Exercise brief: It is required that all of the data be written out exactly.

━━━━━ Stored data ━━━━━

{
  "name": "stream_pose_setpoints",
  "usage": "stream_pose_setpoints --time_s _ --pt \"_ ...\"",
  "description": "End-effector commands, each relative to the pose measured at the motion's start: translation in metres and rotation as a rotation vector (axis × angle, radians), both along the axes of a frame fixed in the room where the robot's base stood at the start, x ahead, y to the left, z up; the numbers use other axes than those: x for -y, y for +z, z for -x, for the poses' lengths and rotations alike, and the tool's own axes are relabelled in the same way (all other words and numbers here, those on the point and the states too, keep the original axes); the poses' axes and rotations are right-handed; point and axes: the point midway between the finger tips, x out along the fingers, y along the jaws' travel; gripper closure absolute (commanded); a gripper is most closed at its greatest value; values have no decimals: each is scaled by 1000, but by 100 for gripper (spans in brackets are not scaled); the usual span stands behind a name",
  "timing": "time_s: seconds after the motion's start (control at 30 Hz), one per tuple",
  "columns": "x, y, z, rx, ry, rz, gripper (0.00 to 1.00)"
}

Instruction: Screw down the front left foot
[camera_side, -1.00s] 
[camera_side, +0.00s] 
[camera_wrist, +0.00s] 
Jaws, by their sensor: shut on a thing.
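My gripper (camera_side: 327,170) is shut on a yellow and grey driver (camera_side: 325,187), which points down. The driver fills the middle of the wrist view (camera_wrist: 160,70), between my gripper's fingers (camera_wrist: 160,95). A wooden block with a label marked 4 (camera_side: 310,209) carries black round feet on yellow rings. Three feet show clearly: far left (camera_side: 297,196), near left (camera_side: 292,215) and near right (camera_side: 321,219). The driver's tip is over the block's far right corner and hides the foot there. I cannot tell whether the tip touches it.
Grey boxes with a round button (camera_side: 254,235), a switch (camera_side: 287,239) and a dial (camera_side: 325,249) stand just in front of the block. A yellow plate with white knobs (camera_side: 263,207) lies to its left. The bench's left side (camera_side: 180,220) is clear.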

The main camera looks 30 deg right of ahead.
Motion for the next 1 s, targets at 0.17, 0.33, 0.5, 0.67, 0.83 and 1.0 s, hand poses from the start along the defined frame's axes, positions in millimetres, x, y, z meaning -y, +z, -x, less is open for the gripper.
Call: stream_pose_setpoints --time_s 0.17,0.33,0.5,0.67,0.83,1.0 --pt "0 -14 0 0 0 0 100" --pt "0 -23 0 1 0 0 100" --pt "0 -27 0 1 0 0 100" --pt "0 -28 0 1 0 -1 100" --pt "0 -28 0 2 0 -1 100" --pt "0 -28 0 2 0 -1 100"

━━━━━

Solution for this problem:
{
  "name": "stream_pose_setpoints",
  "usage": "stream_pose_setpoints --time_s _ --pt \"_ ...\"",
  "description": "End-effector commands, each relative to the pose measured at the motion's start: translation in metres and rotation as a rotation vector (axis × angle, radians), both along the axes of a frame fixed in the room where the robot's base stood at the start, x ahead, y to the left, z up; the numbers use other axes than those: x for -y, y for +z, z for -x, for the poses' lengths and rotations alike, and the tool's own axes are relabelled in the same way (all other words and numbers here, those on the point and the states too, keep the original axes); the poses' axes and rotations are right-handed; point and axes: the point midway between the finger tips, x out along the fingers, y along the jaws' travel; gripper closure absolute (commanded); a gripper is most closed at its greatest value; values have no decimals: each is scaled by 1000, but by 100 for gripper (spans in brackets are not scaled); the usual span stands behind a name",
  "timing": "time_s: seconds after the motion's start (control at 30 Hz), one per tuple",
  "columns": "x, y, z, rx, ry, rz, gripper (0.00 to 1.00)"
}

Instruction: Screw down the front left foot
[camera_side, -1.00s] 
[camera_side, +0.00s] 
[camera_wrist, +0.00s] 
Jaws, by their sensor: shut on a thing.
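My gripper (camera_side: 327,170) is shut on a yellow and grey driver (camera_side: 325,187), which points down. The driver fills the middle of the wrist view (camera_wrist: 160,70), between my gripper's fingers (camera_wrist: 160,95). A wooden block with a label marked 4 (camera_side: 310,209) carries black round feet on yellow rings. Three feet show clearly: far left (camera_side: 297,196), near left (camera_side: 292,215) and near right (camera_side: 321,219). The driver's tip is over the block's far right corner and hides the foot there. I cannot tell whether the tip touches it.
Grey boxes with a round button (camera_side: 254,235), a switch (camera_side: 287,239) and a dial (camera_side: 325,249) stand just in front of the block. A yellow plate with white knobs (camera_side: 263,207) lies to its left. The bench's left side (camera_side: 180,220) is clear.

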The main camera looks 30 deg right of ahead.
Motion for the next 1 s, targets at 0.17, 0.33, 0.5, 0.67, 0.83 and 1.0 s, hand poses from the start along the defined frame's axes, positions in millimetres, x, y, z meaning -y, +z, -x, less is open for the gripper.
Call: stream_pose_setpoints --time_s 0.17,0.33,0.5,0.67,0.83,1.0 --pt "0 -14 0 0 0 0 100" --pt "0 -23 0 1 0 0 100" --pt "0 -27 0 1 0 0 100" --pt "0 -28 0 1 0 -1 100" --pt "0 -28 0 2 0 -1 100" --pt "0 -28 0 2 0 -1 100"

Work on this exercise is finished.